> _Supplied data_:
::::::::::

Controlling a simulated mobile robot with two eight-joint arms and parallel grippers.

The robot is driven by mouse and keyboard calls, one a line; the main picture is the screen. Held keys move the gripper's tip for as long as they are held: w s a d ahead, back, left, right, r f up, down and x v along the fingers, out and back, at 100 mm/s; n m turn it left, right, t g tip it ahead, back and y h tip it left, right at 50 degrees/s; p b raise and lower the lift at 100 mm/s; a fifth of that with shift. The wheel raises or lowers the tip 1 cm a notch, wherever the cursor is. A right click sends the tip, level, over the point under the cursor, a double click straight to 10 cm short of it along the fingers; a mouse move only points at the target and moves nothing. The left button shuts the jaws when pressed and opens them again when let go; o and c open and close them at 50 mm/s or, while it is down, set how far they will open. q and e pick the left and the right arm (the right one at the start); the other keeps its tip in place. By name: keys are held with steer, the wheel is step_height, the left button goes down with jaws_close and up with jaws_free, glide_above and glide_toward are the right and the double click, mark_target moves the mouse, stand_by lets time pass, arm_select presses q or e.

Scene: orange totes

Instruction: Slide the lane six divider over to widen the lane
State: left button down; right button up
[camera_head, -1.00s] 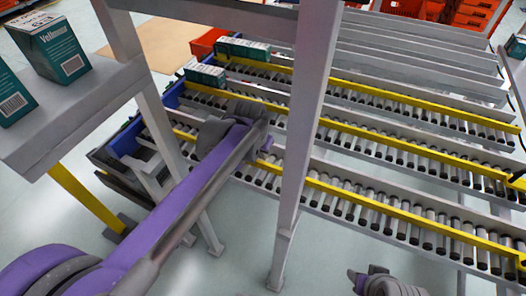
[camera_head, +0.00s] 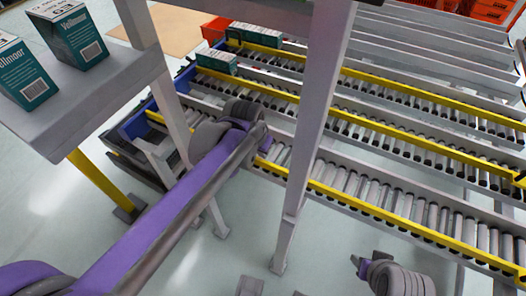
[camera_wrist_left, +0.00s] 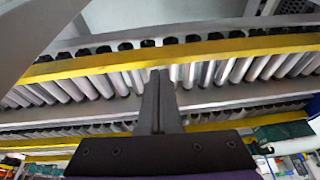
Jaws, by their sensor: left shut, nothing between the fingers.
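Yellow divider rails run along the roller lanes; no lane numbers are readable, so I cannot tell which is lane six. The nearest yellow divider (camera_head: 395,221) runs from the left arm toward the lower right. It seems to be the yellow rail (camera_wrist_left: 215,48) crossing the left wrist view. My left gripper (camera_wrist_left: 160,72) is shut and empty, its tips at the lower edge of that rail in the picture; contact is unclear. In the head view, my left wrist hides part of this divider. My right gripper (camera_head: 357,264) is at the lower right, away from the lanes; its jaw state is unclear.
A grey upright post (camera_head: 312,130) stands in front of the lanes. Teal-and-white boxes (camera_head: 65,35) sit on a grey shelf (camera_head: 90,105) at upper left. Other boxes (camera_head: 217,62) lie at the lanes' far left ends. Orange totes (camera_head: 470,15) stand behind.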

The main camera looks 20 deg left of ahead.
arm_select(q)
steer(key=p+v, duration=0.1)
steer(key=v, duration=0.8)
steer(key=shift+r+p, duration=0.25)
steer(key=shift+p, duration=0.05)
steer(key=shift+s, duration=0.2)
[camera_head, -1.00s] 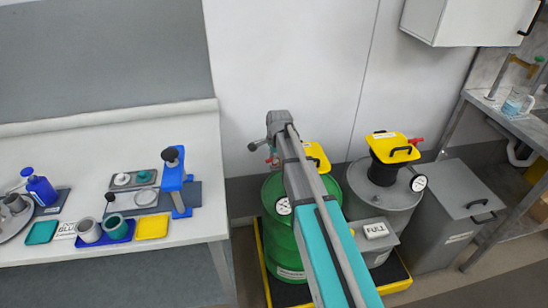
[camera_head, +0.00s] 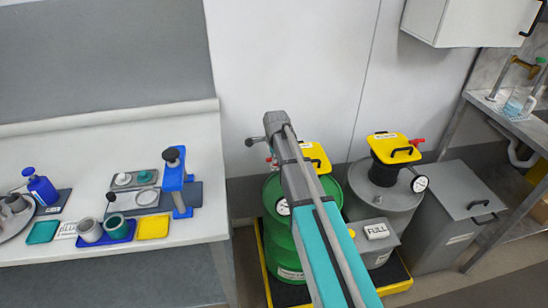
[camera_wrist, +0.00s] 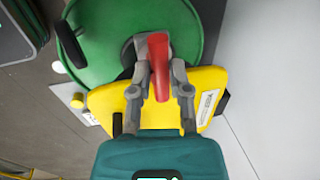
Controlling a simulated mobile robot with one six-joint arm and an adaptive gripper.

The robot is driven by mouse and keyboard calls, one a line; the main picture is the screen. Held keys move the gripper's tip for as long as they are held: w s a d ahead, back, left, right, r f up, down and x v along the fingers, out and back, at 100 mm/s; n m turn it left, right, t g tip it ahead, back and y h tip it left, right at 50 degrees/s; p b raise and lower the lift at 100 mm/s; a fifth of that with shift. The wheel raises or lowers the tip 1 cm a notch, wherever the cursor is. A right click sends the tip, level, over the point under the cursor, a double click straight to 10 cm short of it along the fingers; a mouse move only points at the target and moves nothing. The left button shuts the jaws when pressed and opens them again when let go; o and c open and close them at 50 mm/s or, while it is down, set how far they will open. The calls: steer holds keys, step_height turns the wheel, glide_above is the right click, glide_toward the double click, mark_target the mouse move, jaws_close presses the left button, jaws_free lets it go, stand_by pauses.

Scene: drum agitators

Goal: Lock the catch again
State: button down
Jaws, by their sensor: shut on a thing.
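My gripper (camera_wrist: 160,90) shows in the wrist view with its fingers on both sides of a red catch lever (camera_wrist: 159,55), shut on it. The lever stands over a yellow lid (camera_wrist: 210,85) with a white label, on a green drum (camera_wrist: 110,22). In the head view the green drum (camera_head: 280,240) stands behind my arm, with part of its yellow lid (camera_head: 318,156) showing to the right of the arm. My gripper and most of the catch are hidden there by my arm. I cannot tell whether the catch is locked.
A bench (camera_head: 110,258) is left; a wall is behind.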

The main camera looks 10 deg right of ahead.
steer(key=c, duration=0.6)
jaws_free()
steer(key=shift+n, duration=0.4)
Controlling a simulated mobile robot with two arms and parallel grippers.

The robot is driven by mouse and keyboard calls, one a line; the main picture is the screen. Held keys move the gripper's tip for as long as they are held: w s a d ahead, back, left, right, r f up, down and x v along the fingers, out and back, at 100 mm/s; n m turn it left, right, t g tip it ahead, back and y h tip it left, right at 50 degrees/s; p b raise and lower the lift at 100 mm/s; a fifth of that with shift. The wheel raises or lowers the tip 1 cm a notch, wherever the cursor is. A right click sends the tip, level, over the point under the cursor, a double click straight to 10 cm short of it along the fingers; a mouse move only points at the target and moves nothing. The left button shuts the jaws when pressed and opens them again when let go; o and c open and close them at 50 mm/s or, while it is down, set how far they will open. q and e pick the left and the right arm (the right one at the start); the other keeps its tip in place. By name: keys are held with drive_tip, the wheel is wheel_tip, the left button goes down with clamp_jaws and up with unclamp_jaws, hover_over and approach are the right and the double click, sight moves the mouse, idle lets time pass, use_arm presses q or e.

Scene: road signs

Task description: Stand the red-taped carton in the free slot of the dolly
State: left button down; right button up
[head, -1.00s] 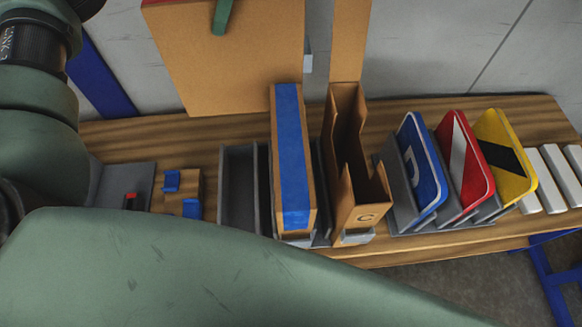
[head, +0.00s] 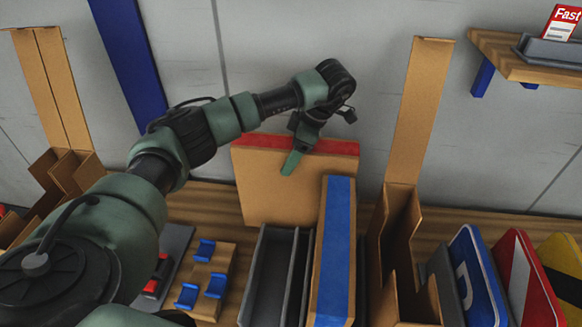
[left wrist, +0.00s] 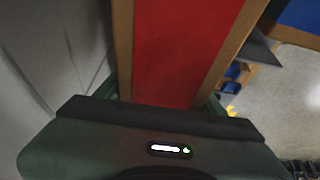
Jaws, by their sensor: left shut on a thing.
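The red-taped carton (head: 285,190) is a broad brown box with red tape along its top edge. My left gripper (head: 294,160) is shut on it from above, with a green finger against its front face. In the left wrist view, the red tape (left wrist: 185,55) runs between the fingers. The carton is upright behind the grey dolly (head: 297,275); I cannot tell whether its bottom touches the bench. The dolly's empty slot (head: 272,270) is left of a blue-taped carton (head: 335,255) standing in it. My right gripper is out of view.
An open tall brown carton (head: 400,235) stands right of the blue-taped one. Road signs (head: 475,275) stand in a rack farther right. A wooden block with blue clips (head: 212,275) lies left of the dolly. A wall shelf (head: 510,60) is at upper right.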

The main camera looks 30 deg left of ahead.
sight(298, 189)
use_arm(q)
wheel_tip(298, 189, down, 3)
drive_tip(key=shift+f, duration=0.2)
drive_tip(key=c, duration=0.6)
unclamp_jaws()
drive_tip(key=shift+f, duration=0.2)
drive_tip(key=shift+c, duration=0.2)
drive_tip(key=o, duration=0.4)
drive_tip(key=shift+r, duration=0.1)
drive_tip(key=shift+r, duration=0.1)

::::::::::

Reproduce every record above exactly, but leave out the pictures.

Controlling a simulated mobile robot with two eight-joint arms and parallel grippers.

The robot is driven by mouse and keyboard calls, one a line; the main picture is the screen. Held keys move the gripper's tip for as long as they are held: w s a d ahead, back, left, right, r f up, down and x v along the fingers, out and back, at 100 mm/s; n m turn it left, right, t g tip it ahead, back and y h tip it left, right at 50 degrees/s; p b raise and lower the lift at 100 mm/s; a fifth of that with shift. The wheel raises or lowers the tip 1 cm a notch, wherever the cursor is. A right click sends the tip, level, over the point under the cursor, a double click straight to 10 cm short of it along the fingers; a mouse move only points at the target and moves nothing. The left button shuts the jaws when pressed and opens them again when let go; o and c open and close them at 50 mm/s or, while it is down, set how far they will open. q and e pick the left and the right arm (the right one at the start); the other keeps its tip in place. By name: keys are held with steer, the wheel is step_height, the left button goes down with jaws_close and up with jaws_free, glide_above and glide_toward are the right and the double click, mark_target moves the mouse, stand_by lets time pass, arm_select presses q or e.

Scene: orange totes

Instruction: Slide the lane six divider over to widen the lane
State: left button down; right button up
[camera_head, -1.00s] 
[camera_head, +0.00s] 
[camera_wrist_left, +0.00s] 
Jaws, by their sensor: left shut, nothing between the fingers.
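Yellow divider rails run along the roller lanes; no lane numbers are readable, so I cannot tell which is lane six. The nearest yellow divider (camera_head: 395,221) runs from the left arm toward the lower right. It seems to be the yellow rail (camera_wrist_left: 215,48) crossing the left wrist view. My left gripper (camera_wrist_left: 160,72) is shut and empty, its tips at the lower edge of that rail in the picture; contact is unclear. In the head view, my left wrist hides part of this divider. My right gripper (camera_head: 357,264) is at the lower right, away from the lanes; its jaw state is unclear.
A grey upright post (camera_head: 312,130) stands in front of the lanes. Teal-and-white boxes (camera_head: 65,35) sit on a grey shelf (camera_head: 90,105) at upper left. Other boxes (camera_head: 217,62) lie at the lanes' far left ends. Orange totes (camera_head: 470,15) stand behind.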

The main camera looks 20 deg left of ahead.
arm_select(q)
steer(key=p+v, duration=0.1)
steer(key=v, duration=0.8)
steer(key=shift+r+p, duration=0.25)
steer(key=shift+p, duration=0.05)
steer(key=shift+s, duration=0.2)
[camera_head, -1.00s] 
[camera_head, +0.00s] 
[camera_wrist, +0.00s] 
Controlling a simulated mobile robot with one six-joint arm and an adaptive gripper.

The robot is driven by mouse and keyboard calls, one a line; the main picture is the screen. Held keys move the gripper's tip for as long as they are held: w s a d ahead, back, left, right, r f up, down and x v along the fingers, out and back, at 100 mm/s; n m turn it left, right, t g tip it ahead, back and y h tip it left, right at 50 degrees/s; p b raise and lower the lift at 100 mm/s; a fifth of that with shift. The wheel raises or lowers the tip 1 cm a notch, wherever the cursor is. A right click sends the tip, level, over the point under the cursor, a double click straight to 10 cm short of it along the fingers; a mouse move only points at the target and moves nothing. The left button shuts the jaws when pressed and opens them again when let go; o and c open and close them at 50 mm/s or, while it is down, set how far they will open. The calls: steer holds keys, step_height turns the wheel, glide_above is the right click, glide_toward the double click, mark_target the mouse move, jaws_close presses the left button, jaws_free lets it go, stand_by pauses.

Scene: drum agitators

Goal: Lock the catch again
State: button down
Jaws, by their sensor: shut on a thing.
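My gripper (camera_wrist: 160,90) shows in the wrist view with its fingers on both sides of a red catch lever (camera_wrist: 159,55), shut on it. The lever stands over a yellow lid (camera_wrist: 210,85) with a white label, on a green drum (camera_wrist: 110,22). In the head view the green drum (camera_head: 280,240) stands behind my arm, with part of its yellow lid (camera_head: 318,156) showing to the right of the arm. My gripper and most of the catch are hidden there by my arm. I cannot tell whether the catch is locked.
A bench (camera_head: 110,258) is left; a wall is behind.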

The main camera looks 10 deg right of ahead.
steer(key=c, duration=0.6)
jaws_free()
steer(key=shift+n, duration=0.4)
Controlling a simulated mobile robot with two arms and parallel grippers.

The robot is driven by mouse and keyboard calls, one a line; the main picture is the screen. Held keys move the gripper's tip for as long as they are held: w s a d ahead, back, left, right, r f up, down and x v along the fingers, out and back, at 100 mm/s; n m turn it left, right, t g tip it ahead, back and y h tip it left, right at 50 degrees/s; p b raise and lower the lift at 100 mm/s; a fifth of that with shift. The wheel raises or lowers the tip 1 cm a notch, wherever the cursor is. A right click sends the tip, level, over the point under the cursor, a double click straight to 10 cm short of it along the fingers; a mouse move only points at the target and moves nothing. The left button shuts the jaws when pressed and opens them again when let go; o and c open and close them at 50 mm/s or, while it is down, set how far they will open. q and e pick the left and the right arm (the right one at the start); the other keeps its tip in place. By name: keys are held with drive_tip, the wheel is wheel_tip, the left button goes down with clamp_jaws and up with unclamp_jaws, hover_over and approach are the right and the double click, sight moves the mouse, idle lets time pass, use_arm presses q or e.

Scene: road signs

Task description: Stand the red-taped carton in the free slot of the dolly
State: left button down; right button up
[head, -1.00s] 
[head, +0.00s] 
[left wrist, +0.00s] 
Jaws, by their sensor: left shut on a thing.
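The red-taped carton (head: 285,190) is a broad brown box with red tape along its top edge. My left gripper (head: 294,160) is shut on it from above, with a green finger against its front face. In the left wrist view, the red tape (left wrist: 185,55) runs between the fingers. The carton is upright behind the grey dolly (head: 297,275); I cannot tell whether its bottom touches the bench. The dolly's empty slot (head: 272,270) is left of a blue-taped carton (head: 335,255) standing in it. My right gripper is out of view.
An open tall brown carton (head: 400,235) stands right of the blue-taped one. Road signs (head: 475,275) stand in a rack farther right. A wooden block with blue clips (head: 212,275) lies left of the dolly. A wall shelf (head: 510,60) is at upper right.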

The main camera looks 30 deg left of ahead.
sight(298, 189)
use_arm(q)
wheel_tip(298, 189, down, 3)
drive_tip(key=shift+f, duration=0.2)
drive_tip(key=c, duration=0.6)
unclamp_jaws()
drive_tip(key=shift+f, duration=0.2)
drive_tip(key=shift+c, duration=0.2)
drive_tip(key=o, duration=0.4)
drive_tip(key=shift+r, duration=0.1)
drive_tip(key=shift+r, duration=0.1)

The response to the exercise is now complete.